Choć zbliżamy się do połowy marca, w wielu częściach kraju temperatura spada poniżej zera, pojawił się też śnieg. Kierowcy, zwłaszcza posiadacze starszych, kilkunastoletnich samochodów, znów zaczęli rozgrzewać silniki przez kilka minut poprzedzających jazdę. Wielu nawet nie wie, że popełnia tym samym wykroczenie.
Zanim powiemy o karach grożących za rozgrzewanie silnika przed jazdą, zatrzymajmy się na chwilę przy samej definicji postoju. "Postój pojazdu to unieruchomienie pojazdu niewynikające z warunków lub przepisów ruchu drogowego, które trwa dłużej niż jedną minutę" - określono w ustawie Prawo o ruchu drogowym. Właśnie przez taki czas - jedną minutę - silnik pojazdu mimo pozostawania w stanie unieruchomienia może być włączony. Rozgrzewanie go dłużej niż minutę jest wykroczeniem, za które policja może ukarać kierowcę mandatem.
ZOBACZ TEŻ: Sięgasz po telefon na czerwonym świetle? Możesz stracić mnóstwo punktów i zapłacić spory mandat
Rozgrzewanie silnika podczas postoju. Jaki mandat?
O tym, że rozgrzewanie silnika podczas postoju jest wykroczeniem, mówi art. 60 ust. 2 ustawy Prawo o ruchu drogowym. "Zabrania się kierującemu pozostawiania pracującego silnika podczas postoju na obszarze zabudowanym" - czytamy w ustawie. W przytoczonym artykule dodano, że przepis ten nie dotyczy pojazdu wykonującego czynności na drodze, czyli np. samochodu służb odśnieżających lub oczyszczających miasto.
Wysokość mandatu za rozgrzewanie silnika podczas postoju trwającego dłużej niż minutę zależy od tego, do jakiej kategorii zostanie zakwalifikowany ten czyn. Samo pozostawienie pracującego silnika podczas postoju na obszarze zabudowanym może wiązać się z karą finansową w wysokości 100 złotych. Jeśli natomiast policjant uzna, że rozgrzewanie silnika wywoływało uciążliwości związane z nadmierną emisją spalin do środowiska lub nadmiernym hałasem, kierowcy grozi nawet 300 złotych mandatu.
Niezależnie od klasyfikacji czynu punktów karnych za to wykroczenie nie przewidziano.
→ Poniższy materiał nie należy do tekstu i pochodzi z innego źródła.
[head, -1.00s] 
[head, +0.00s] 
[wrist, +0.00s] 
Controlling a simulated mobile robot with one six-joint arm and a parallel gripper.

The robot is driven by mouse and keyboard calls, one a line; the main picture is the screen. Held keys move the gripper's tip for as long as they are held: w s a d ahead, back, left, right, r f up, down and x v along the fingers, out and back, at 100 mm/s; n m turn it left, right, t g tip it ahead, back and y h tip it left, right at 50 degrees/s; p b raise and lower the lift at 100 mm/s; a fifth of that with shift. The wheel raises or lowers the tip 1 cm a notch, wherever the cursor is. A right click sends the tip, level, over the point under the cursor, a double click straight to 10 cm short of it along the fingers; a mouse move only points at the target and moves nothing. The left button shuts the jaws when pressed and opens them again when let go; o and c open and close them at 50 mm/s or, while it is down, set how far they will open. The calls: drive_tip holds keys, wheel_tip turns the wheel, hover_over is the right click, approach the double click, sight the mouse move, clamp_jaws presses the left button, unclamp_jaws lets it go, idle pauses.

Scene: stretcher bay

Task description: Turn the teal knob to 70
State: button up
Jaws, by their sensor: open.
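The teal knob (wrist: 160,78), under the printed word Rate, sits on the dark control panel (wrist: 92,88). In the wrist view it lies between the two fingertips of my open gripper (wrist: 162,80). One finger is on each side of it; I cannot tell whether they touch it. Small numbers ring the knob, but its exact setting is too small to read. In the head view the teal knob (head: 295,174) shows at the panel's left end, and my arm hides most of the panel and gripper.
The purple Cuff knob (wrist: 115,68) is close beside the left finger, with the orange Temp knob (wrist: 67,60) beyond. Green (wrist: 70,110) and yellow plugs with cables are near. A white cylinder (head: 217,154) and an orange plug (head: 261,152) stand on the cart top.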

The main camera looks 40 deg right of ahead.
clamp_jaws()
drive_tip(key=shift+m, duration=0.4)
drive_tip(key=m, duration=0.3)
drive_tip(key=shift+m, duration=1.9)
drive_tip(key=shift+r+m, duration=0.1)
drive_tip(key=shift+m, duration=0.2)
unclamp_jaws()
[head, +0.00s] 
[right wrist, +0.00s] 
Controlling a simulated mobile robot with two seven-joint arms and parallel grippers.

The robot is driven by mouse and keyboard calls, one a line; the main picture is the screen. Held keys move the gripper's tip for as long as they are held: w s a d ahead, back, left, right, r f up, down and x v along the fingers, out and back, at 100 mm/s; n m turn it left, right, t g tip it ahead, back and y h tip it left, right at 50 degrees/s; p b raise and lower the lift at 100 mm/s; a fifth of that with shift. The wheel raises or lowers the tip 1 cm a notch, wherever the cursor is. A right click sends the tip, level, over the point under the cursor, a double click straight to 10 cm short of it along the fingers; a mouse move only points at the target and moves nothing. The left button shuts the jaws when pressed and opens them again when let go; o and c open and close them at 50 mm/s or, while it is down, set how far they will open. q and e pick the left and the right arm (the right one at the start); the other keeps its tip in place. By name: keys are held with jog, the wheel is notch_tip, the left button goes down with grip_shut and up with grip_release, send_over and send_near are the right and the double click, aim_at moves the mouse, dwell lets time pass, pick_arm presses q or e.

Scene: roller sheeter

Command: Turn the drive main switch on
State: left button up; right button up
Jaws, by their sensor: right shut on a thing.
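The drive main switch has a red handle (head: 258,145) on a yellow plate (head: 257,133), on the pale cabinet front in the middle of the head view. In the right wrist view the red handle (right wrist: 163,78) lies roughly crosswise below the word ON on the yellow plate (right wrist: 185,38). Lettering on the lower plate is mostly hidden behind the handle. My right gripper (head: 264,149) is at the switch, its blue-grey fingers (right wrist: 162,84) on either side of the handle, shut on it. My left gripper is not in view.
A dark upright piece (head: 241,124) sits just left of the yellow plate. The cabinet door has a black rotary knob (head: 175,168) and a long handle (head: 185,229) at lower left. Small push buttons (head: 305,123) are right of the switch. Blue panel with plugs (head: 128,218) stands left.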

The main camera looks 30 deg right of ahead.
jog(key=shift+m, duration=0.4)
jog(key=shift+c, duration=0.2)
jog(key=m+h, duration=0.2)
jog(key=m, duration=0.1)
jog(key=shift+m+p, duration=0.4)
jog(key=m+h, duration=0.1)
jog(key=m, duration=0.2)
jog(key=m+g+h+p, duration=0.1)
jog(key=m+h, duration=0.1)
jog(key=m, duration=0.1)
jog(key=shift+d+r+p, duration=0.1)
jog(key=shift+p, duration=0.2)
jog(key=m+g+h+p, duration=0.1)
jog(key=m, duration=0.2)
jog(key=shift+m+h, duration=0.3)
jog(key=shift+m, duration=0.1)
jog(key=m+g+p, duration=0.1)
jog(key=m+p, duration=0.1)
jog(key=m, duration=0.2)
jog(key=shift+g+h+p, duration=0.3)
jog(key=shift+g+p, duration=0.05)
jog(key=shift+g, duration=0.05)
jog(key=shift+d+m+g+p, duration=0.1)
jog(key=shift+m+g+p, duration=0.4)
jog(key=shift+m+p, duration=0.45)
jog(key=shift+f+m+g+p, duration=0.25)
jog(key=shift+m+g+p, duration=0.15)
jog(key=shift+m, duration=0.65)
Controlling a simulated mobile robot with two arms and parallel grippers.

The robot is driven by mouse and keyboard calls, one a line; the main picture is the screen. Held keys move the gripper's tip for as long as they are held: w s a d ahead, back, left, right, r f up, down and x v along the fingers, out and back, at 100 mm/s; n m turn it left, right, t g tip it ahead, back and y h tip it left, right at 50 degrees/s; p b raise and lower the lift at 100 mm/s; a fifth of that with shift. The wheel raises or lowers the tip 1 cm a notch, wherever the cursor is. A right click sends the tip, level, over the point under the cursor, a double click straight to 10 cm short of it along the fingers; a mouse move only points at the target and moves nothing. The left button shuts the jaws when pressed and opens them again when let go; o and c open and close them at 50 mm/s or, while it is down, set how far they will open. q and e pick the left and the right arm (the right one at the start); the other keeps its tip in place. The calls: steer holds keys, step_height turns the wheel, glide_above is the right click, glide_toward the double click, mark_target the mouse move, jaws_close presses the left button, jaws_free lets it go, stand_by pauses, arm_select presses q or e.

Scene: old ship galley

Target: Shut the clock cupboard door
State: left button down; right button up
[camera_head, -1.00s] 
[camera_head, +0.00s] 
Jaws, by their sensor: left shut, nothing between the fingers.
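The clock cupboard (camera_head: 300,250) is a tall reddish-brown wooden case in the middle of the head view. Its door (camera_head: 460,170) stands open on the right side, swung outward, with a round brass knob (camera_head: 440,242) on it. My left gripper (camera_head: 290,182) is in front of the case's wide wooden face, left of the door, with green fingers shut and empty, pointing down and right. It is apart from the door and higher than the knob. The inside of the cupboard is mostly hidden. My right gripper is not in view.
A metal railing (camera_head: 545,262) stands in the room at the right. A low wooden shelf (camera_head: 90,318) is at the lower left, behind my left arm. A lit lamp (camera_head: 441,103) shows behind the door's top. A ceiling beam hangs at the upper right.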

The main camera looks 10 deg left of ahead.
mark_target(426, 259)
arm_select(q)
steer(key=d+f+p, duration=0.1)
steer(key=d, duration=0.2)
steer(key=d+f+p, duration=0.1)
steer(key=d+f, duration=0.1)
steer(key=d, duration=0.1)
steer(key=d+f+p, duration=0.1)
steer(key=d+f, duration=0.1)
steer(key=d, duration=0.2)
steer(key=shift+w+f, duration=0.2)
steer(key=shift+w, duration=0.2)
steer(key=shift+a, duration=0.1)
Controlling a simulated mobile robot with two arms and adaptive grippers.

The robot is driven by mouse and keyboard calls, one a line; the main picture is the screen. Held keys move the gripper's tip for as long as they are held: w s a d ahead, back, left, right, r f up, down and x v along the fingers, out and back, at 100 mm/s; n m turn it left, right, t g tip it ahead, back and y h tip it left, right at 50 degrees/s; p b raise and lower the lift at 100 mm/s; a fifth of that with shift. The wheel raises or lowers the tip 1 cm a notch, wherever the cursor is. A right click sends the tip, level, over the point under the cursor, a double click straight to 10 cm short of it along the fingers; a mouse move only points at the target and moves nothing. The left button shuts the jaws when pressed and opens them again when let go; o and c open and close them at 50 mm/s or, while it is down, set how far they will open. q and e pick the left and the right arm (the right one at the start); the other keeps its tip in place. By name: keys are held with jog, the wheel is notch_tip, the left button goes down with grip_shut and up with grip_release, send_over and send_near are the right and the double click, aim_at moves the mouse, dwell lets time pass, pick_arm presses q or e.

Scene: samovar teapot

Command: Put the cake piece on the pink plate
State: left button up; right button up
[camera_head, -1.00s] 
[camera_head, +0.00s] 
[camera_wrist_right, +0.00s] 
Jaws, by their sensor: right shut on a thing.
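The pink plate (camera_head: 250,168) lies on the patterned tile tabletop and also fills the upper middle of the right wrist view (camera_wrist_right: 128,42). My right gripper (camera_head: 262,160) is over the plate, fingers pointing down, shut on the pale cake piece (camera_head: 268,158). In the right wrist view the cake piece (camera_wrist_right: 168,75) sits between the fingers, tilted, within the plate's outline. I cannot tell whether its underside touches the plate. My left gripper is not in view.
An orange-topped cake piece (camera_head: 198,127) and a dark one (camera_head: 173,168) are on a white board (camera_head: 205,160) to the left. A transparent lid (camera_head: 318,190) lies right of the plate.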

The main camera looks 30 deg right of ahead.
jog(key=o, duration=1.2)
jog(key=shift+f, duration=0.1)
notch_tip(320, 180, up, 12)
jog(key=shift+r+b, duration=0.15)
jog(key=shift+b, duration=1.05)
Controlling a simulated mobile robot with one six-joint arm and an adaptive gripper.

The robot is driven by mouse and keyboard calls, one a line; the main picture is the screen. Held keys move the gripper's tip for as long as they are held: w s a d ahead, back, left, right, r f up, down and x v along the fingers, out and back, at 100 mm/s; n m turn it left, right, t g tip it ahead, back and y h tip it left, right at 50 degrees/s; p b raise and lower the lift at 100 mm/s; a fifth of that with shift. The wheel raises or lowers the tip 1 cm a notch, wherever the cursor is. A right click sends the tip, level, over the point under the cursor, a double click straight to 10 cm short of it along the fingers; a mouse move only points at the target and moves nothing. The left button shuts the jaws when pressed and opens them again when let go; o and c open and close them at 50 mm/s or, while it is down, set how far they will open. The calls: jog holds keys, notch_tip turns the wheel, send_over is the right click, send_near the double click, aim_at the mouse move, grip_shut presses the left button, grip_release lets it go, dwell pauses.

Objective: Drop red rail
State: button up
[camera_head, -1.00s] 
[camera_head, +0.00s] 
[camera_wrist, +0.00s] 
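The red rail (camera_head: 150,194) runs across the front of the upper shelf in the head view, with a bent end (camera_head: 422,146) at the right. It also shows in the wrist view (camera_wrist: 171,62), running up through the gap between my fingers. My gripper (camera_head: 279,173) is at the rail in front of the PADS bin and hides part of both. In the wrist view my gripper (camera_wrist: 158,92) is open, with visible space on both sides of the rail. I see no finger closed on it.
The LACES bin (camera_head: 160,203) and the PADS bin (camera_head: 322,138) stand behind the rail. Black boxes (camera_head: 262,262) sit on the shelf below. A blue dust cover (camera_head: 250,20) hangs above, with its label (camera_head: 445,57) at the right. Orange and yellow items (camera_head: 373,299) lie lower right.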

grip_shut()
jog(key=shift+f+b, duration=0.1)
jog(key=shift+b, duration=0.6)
Rozgrzewanie silnika przed jazdą. Nielegalne i bez sensu
Eksperci podkreślają, że rozgrzewanie silnika przed ruszeniem w drogę jest działaniem nie tylko nielegalnym, ale również bezsensownym. Wpływający na pracę samochodu olej silnikowy odpowiednią temperaturę zdecydowanie szybciej osiąga w trakcie jazdy niż podczas oczekiwania na nią. Rozgrzanie silnika podczas postoju może być dobrym rozwiązaniem jedynie w przypadku siarczystego mrozu. Tyle że taka "rozgrzewka" powinna wówczas trwać kilkanaście sekund, a nie dłużej niż minutę.